Method 1. The dumb approach is to just apply the flow directly to the image, and interpolate a new image from the old using one of the many interpolation techniques. But the interpolation is almost certain to introduce noise, the nature of which I guess depends on the statistics of the image and the interpolation function chosen.

Method 2. A better approach (I think), is to start with a much larger image $J_0$, which is the parent of $I_0$ in that downsampling $J_0$ results in $I_0$. Then apply the flow to the large image and downsample that to get to $I_1$.

However, the downsampling process itself requires an assumption about which kernel to use.

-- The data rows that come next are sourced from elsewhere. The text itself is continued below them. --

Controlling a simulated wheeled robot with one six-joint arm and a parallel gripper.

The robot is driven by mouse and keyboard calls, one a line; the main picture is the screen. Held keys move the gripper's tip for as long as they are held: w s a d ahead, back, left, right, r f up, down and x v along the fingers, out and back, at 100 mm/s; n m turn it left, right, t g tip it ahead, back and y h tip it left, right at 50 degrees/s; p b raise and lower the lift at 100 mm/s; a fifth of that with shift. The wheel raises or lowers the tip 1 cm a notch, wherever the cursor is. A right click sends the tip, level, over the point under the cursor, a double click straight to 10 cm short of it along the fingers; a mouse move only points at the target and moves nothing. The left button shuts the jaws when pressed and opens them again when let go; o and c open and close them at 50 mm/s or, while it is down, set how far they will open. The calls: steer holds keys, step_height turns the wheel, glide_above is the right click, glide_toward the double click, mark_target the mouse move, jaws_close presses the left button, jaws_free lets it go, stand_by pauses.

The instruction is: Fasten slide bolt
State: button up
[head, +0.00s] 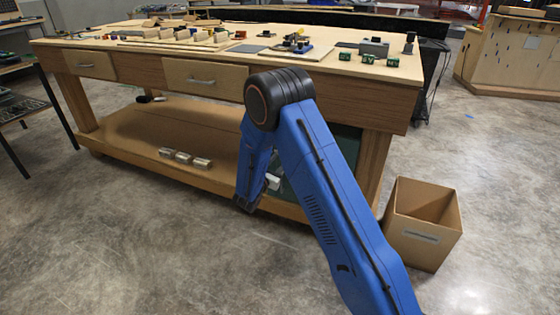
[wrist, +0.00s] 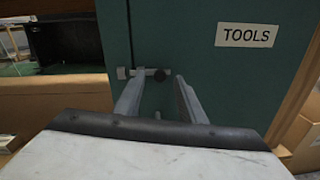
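In the wrist view a green cabinet front (wrist: 200,50) carries a TOOLS label (wrist: 244,34). The slide bolt (wrist: 139,72) is small and grey, with a dark round knob (wrist: 160,75) at its right. A small light catch (wrist: 122,73) sits at its left, near a vertical seam in the green front. My gripper (wrist: 160,82) is open, and the knob shows between its two fingertips. I cannot tell whether either finger touches it. How far the bolt enters the catch is too small to tell. In the head view the green front (head: 346,150) is partly hidden behind my blue arm.
The cabinet is under a wooden workbench (head: 190,75) with small parts on top. An open cardboard box (head: 422,225) stands on the floor right of my arm. The floor at front left is clear.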

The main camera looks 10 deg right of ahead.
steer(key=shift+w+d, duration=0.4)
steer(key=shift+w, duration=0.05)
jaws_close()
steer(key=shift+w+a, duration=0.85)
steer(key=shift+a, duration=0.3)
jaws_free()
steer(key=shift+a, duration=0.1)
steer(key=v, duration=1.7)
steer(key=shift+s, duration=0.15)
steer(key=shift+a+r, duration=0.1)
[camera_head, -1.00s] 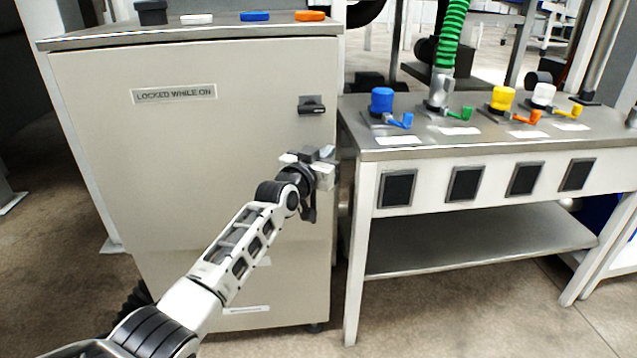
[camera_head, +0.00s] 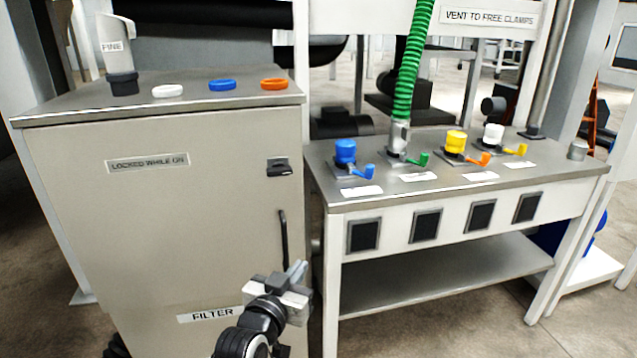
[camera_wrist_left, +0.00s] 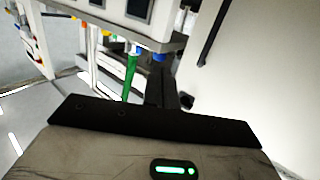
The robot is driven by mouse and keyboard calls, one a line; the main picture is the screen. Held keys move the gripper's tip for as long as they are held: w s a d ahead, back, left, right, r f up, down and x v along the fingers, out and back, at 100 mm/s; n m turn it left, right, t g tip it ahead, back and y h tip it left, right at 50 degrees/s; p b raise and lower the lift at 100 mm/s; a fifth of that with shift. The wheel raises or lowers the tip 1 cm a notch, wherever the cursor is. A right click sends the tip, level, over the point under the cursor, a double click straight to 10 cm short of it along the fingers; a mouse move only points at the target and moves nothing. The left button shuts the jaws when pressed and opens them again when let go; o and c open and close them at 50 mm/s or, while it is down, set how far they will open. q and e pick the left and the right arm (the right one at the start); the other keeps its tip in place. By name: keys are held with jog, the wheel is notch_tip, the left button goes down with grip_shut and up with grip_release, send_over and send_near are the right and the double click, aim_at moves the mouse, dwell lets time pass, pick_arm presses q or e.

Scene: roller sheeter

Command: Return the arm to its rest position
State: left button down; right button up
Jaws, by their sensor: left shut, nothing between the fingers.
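My left gripper (camera_head: 296,272) is in front of the lower right part of the beige cabinet (camera_head: 120,220) in the head view, low in the picture. It is shut and empty, with its fingers together. In the left wrist view its dark shut fingers (camera_wrist_left: 162,90) point towards the cabinet and the table. The gripper appears apart from the cabinet door and its dark vertical handle (camera_head: 284,240). My right gripper does not show.
A steel table (camera_head: 440,190) with capped ports and coloured levers stands right of the cabinet. A green hose (camera_head: 408,75) rises from one port. White, blue and orange rings (camera_head: 222,85) lie on the cabinet top. Open floor lies in front of the table.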

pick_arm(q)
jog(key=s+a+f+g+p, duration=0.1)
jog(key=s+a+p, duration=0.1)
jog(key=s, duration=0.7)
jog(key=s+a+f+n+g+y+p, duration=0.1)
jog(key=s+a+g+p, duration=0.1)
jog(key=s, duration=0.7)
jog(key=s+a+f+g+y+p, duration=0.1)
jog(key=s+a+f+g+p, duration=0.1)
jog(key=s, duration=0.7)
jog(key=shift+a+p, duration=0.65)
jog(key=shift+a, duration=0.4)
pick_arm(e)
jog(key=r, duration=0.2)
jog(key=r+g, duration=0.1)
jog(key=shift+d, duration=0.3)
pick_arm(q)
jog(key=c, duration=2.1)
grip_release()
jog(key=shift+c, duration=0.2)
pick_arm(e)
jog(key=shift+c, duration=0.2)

Also, this gets tricky if $I_1$ needs to be large (say $1000 \times 1000$), since $J_0$ will need to be even larger (e.g. $20000 \times 20000$) and becomes difficult to store in memory.

Method 3. Another possibility is to model the image as some known continuous function, apply a flow function analytically to the image function, then produce the warped image by sampling from that new function with an assumed point spread function to produce the warped image. But I've no idea if that's possible or what kind of functions would work.

Would anyone be able to provide any suggestions? Would Method 3 work? Is there another, better alternative?

Thanks a lot in advance!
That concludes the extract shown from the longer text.